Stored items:
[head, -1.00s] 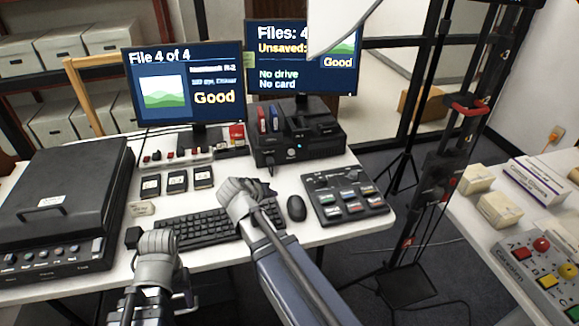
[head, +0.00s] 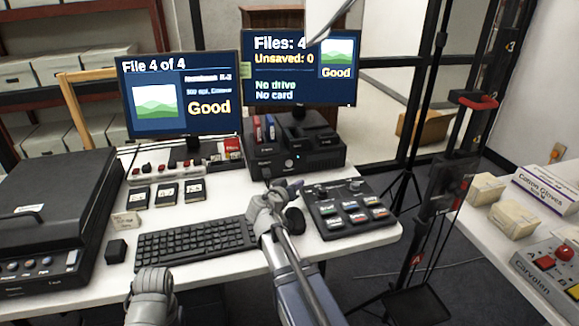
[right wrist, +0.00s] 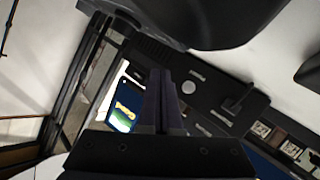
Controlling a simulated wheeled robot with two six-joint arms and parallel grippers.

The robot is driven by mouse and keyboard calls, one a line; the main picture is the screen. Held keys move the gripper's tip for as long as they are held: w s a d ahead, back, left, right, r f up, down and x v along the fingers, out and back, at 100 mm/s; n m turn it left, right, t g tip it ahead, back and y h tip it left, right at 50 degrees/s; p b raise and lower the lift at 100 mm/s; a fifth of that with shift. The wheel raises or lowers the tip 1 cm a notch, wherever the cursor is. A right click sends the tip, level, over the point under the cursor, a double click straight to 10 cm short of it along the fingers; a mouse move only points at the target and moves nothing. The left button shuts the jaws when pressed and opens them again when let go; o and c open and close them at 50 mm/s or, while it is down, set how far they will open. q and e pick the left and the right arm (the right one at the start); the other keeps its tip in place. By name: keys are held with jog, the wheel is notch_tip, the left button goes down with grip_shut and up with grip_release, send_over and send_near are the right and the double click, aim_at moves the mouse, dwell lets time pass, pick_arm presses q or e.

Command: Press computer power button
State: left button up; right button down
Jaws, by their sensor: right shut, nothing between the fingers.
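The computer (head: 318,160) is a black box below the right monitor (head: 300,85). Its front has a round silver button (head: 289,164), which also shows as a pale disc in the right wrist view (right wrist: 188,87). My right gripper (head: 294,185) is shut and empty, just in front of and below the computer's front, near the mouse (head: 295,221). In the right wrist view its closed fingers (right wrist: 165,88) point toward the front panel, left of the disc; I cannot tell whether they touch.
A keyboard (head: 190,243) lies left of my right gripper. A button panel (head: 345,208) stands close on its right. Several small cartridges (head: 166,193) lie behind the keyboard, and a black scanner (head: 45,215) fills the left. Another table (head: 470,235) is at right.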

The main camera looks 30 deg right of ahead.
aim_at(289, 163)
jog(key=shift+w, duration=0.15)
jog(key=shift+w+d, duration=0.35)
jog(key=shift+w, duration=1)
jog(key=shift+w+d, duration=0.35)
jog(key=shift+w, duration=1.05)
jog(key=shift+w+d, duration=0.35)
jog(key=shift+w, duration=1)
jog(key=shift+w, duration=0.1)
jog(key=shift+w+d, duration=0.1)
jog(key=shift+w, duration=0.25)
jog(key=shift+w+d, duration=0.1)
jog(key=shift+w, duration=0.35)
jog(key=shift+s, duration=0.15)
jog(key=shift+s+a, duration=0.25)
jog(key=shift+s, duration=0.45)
---
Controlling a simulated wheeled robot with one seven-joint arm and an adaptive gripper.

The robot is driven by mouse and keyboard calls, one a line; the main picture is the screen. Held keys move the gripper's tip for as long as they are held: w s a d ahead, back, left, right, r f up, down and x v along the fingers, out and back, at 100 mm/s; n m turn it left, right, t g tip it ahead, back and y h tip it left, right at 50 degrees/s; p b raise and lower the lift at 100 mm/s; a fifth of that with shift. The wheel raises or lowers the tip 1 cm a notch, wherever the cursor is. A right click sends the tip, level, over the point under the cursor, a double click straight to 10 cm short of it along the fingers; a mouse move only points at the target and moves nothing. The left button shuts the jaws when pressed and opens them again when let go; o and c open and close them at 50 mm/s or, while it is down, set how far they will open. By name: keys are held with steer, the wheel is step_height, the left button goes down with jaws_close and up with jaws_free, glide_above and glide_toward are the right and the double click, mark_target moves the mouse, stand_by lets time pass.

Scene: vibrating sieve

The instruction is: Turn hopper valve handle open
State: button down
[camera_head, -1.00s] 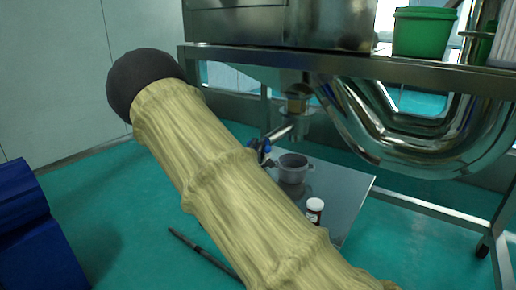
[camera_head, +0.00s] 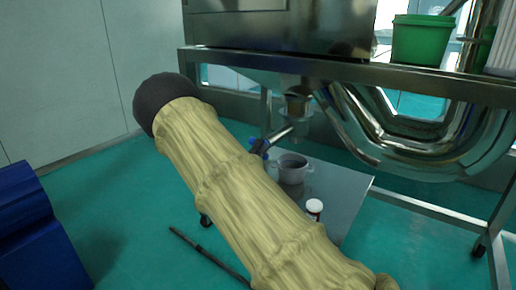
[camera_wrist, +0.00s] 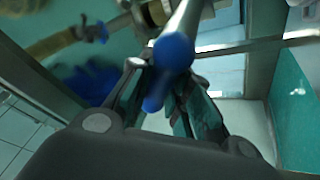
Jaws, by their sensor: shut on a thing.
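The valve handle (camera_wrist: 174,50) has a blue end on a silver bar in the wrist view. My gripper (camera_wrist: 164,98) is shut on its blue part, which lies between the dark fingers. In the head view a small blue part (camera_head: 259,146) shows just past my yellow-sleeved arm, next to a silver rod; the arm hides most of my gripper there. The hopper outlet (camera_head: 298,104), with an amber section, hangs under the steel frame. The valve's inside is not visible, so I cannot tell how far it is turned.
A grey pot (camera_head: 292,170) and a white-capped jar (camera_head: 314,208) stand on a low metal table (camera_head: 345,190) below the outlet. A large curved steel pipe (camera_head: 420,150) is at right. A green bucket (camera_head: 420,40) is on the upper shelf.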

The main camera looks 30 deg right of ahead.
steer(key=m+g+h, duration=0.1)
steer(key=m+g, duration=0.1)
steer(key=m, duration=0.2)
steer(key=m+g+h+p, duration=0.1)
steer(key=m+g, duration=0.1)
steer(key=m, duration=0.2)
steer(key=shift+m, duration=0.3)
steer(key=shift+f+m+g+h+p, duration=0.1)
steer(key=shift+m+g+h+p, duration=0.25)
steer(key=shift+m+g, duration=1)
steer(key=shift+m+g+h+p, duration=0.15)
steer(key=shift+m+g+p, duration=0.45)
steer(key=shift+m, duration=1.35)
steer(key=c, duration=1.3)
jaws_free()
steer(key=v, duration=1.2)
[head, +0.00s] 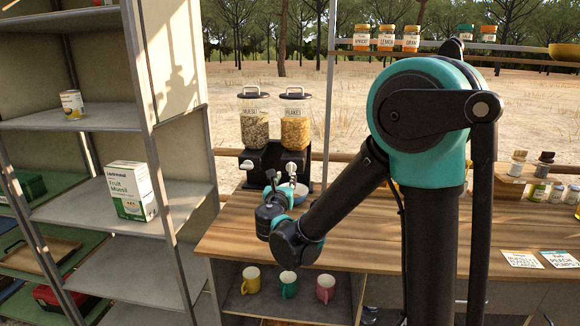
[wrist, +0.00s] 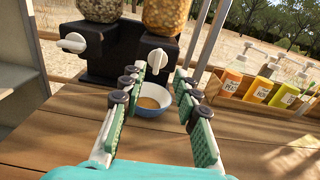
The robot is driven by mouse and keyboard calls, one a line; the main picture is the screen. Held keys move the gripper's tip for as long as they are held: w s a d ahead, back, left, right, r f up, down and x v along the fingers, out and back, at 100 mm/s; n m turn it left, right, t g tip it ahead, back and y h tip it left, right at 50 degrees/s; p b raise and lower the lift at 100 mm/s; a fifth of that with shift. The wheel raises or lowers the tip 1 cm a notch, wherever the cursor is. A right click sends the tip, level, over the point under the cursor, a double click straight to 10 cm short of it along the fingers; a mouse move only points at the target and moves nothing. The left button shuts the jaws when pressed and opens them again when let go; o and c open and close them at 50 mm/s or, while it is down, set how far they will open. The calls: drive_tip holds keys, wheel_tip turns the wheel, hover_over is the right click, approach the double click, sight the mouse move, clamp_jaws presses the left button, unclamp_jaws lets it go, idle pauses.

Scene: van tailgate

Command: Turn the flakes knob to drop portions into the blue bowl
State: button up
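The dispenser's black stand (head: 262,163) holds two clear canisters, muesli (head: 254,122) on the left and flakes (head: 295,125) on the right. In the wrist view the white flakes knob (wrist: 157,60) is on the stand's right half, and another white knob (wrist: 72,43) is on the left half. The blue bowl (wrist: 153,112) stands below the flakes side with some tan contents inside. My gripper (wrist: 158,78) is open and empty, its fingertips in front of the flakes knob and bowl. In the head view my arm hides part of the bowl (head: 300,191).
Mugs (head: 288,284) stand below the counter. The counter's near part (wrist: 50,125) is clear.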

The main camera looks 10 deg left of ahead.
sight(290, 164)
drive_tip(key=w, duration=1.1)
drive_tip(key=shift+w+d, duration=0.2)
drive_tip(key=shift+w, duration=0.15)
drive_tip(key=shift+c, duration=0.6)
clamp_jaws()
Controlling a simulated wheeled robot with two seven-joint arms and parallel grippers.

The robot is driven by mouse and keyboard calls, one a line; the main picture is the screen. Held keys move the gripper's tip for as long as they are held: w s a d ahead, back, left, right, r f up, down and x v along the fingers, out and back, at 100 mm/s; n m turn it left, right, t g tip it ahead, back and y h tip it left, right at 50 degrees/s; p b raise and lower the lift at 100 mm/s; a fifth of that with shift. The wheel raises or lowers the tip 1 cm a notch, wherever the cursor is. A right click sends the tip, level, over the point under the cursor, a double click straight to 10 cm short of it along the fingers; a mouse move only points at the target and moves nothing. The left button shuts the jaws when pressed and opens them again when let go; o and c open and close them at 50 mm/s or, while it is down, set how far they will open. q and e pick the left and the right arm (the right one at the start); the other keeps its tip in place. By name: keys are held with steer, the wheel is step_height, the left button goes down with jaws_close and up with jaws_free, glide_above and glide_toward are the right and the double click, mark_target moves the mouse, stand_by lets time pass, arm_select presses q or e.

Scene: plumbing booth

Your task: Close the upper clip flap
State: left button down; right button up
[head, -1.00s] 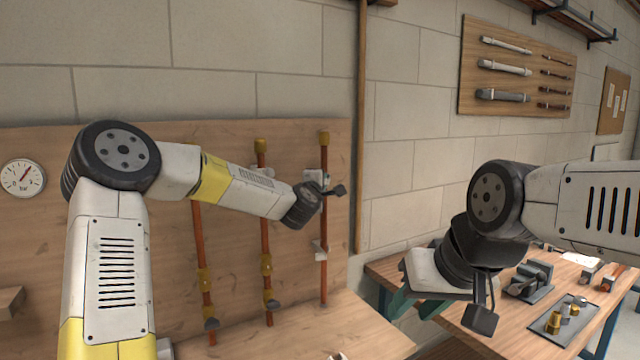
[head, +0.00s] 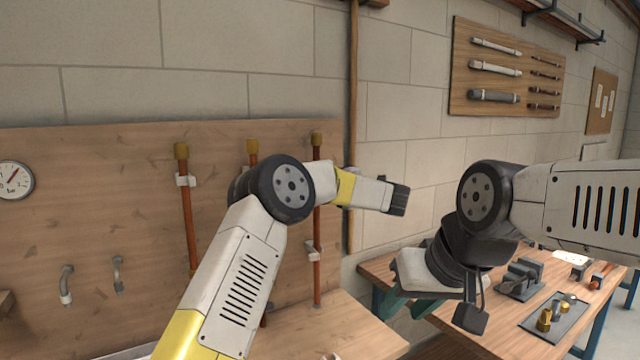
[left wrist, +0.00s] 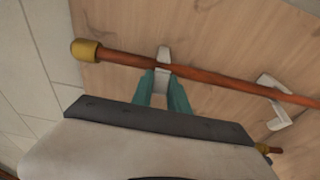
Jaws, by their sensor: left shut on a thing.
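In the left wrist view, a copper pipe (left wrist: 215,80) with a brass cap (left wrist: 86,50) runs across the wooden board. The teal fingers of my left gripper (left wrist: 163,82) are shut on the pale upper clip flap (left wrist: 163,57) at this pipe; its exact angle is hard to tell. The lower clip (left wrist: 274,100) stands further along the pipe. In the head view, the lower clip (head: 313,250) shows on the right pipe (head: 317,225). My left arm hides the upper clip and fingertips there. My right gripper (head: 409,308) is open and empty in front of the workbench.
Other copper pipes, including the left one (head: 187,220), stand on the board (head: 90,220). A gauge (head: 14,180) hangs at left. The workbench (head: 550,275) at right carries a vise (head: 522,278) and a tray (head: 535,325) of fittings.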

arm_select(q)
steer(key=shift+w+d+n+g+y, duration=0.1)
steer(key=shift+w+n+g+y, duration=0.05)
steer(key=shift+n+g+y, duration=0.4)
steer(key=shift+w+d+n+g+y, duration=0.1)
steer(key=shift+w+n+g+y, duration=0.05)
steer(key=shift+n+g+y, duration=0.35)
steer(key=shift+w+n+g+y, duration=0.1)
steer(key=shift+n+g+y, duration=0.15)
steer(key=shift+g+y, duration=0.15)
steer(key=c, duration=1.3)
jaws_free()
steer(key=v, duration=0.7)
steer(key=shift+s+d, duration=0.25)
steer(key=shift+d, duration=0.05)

▶ **INSTRUCTION**:
Leave the pictures out and copy exactly the lines from the one with "Scene: plumbing booth" through the one with "[left wrist, +0.00s]", nothing more.

▶ **RESPONSE**:
Scene: plumbing booth

Your task: Close the upper clip flap
State: left button down; right button up
[head, -1.00s] 
[head, +0.00s] 
[left wrist, +0.00s] 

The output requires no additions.